=== Goal ===
Reproduce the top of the data verbatim, through and including the line that contains "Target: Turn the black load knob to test".

* * *

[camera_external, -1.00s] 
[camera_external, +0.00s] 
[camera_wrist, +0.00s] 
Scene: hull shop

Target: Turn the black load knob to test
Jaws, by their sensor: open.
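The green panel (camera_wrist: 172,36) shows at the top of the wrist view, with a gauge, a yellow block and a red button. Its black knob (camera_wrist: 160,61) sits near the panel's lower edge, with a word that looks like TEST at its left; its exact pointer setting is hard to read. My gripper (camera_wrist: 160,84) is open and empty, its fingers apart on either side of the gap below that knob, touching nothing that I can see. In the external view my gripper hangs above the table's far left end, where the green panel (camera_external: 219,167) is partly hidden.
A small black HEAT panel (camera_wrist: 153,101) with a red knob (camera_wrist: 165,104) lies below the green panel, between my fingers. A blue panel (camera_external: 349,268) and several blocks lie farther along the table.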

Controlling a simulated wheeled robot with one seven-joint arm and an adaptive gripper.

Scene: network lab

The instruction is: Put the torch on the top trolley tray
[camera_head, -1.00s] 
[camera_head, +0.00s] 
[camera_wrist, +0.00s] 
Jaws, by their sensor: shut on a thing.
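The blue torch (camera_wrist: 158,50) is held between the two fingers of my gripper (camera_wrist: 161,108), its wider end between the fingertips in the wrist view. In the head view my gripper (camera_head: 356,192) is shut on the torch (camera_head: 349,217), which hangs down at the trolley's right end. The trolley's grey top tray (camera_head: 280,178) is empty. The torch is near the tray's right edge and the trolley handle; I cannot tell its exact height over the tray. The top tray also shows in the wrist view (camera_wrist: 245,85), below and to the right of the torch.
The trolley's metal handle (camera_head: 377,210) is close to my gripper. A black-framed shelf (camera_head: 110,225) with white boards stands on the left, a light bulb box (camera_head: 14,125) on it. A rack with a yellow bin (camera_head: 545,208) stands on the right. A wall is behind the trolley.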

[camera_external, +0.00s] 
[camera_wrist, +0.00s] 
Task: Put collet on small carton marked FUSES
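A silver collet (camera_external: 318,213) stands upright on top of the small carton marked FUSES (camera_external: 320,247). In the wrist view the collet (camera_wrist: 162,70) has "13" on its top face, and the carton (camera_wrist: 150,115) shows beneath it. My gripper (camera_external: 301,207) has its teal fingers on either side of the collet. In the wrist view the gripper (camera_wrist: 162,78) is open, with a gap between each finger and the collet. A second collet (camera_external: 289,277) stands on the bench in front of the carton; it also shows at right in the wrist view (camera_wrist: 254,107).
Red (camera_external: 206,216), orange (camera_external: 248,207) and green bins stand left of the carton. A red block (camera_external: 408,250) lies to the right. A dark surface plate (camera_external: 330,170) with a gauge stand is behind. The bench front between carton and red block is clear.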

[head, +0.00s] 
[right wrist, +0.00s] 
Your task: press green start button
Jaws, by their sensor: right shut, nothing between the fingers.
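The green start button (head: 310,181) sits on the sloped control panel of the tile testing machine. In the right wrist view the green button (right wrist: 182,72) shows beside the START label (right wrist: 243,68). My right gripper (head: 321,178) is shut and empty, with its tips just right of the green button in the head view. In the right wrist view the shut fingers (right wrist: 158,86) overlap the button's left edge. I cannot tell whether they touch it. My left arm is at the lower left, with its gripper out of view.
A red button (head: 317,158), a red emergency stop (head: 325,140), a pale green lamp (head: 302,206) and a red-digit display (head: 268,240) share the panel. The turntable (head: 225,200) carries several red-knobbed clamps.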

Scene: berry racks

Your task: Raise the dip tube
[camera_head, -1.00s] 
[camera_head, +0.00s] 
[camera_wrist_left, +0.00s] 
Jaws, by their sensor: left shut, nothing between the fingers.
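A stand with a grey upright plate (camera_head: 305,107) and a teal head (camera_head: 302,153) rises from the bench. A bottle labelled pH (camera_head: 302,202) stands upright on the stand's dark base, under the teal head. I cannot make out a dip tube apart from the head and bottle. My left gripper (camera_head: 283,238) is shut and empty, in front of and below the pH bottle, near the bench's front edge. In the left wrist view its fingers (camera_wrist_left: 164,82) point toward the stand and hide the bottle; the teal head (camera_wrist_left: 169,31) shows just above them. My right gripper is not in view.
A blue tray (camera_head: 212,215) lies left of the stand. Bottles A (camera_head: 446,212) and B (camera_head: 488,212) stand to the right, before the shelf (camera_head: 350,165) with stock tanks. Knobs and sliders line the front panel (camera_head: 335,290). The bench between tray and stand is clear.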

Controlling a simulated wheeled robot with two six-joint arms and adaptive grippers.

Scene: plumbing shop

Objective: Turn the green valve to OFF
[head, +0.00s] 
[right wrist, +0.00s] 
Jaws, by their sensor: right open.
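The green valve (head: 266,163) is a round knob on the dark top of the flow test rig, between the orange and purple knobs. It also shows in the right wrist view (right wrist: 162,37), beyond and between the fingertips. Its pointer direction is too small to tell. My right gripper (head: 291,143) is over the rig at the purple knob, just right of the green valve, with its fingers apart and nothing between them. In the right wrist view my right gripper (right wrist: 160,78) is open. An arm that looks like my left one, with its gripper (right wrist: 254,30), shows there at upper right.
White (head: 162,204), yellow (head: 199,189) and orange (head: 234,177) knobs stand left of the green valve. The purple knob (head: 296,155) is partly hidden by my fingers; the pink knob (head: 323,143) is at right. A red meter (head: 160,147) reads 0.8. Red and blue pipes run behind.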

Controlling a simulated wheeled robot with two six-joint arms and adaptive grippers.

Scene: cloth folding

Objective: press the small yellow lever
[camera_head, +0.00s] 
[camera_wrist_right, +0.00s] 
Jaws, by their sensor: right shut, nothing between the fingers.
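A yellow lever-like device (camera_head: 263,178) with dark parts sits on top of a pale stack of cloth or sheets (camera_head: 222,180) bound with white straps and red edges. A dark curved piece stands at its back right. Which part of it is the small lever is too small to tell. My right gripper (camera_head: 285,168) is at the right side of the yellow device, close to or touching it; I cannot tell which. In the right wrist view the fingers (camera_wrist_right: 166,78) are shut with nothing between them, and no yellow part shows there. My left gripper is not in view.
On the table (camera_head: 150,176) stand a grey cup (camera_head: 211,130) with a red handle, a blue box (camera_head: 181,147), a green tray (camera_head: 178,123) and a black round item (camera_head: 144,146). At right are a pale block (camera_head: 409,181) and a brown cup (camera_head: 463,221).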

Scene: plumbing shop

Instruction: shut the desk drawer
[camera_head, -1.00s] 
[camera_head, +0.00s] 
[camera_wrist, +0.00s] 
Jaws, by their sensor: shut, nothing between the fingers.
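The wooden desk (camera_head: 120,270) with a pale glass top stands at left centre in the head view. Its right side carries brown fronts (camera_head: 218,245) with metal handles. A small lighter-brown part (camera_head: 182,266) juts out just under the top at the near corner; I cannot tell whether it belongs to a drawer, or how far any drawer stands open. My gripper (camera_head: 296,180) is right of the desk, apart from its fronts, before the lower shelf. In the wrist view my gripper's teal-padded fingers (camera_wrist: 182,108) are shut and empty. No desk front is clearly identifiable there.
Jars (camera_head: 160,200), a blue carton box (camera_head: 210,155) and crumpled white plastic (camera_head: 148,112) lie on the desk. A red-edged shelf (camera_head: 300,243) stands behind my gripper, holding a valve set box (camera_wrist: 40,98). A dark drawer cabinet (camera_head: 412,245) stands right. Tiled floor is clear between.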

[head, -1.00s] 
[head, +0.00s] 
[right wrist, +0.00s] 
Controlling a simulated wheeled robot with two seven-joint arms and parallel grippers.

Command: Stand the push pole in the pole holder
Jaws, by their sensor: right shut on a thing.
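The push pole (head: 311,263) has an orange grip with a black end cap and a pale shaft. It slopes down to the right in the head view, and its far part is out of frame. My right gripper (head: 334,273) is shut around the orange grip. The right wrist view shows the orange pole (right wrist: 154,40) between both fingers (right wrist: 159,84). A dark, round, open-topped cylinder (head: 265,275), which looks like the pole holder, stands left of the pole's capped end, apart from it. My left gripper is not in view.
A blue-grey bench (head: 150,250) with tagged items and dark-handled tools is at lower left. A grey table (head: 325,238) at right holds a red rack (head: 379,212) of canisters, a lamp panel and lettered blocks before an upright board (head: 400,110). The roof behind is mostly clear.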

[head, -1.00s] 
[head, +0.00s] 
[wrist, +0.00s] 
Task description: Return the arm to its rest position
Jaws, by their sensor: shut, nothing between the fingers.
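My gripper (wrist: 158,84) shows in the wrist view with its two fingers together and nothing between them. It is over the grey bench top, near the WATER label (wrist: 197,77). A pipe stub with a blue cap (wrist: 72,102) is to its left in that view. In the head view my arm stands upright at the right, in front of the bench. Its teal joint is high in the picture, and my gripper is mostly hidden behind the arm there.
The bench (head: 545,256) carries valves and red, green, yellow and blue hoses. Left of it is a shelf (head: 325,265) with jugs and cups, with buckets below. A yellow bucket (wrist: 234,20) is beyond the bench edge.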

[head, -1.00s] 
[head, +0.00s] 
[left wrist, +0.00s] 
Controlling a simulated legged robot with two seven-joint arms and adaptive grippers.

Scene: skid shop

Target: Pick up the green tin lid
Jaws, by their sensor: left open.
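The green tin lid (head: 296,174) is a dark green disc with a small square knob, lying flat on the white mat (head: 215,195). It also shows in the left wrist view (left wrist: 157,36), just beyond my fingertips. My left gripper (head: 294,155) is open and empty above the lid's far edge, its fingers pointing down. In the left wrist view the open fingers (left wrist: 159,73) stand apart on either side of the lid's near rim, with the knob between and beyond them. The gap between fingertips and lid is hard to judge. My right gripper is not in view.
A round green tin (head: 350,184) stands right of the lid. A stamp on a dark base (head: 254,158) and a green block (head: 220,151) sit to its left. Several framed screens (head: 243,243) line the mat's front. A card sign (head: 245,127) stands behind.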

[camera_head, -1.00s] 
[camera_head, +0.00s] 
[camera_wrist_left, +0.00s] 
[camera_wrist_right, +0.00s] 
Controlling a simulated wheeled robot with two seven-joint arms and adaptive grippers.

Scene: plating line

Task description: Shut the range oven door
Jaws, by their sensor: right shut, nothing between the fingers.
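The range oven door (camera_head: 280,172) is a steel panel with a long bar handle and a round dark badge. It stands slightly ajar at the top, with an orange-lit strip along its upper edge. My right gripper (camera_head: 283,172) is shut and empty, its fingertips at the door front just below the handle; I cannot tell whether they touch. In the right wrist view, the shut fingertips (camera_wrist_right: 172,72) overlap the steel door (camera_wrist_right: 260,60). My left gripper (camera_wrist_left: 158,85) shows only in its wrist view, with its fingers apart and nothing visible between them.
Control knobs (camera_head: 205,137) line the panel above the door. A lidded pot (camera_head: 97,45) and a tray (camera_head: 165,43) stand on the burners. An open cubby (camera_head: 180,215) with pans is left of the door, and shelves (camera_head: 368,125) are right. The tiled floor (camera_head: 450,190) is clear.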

* * *

=== Exercise answer ===
[camera_external, -1.00s] 
[camera_external, +0.00s] 
[camera_wrist, +0.00s] 
Scene: hull shop

Target: Turn the black load knob to test

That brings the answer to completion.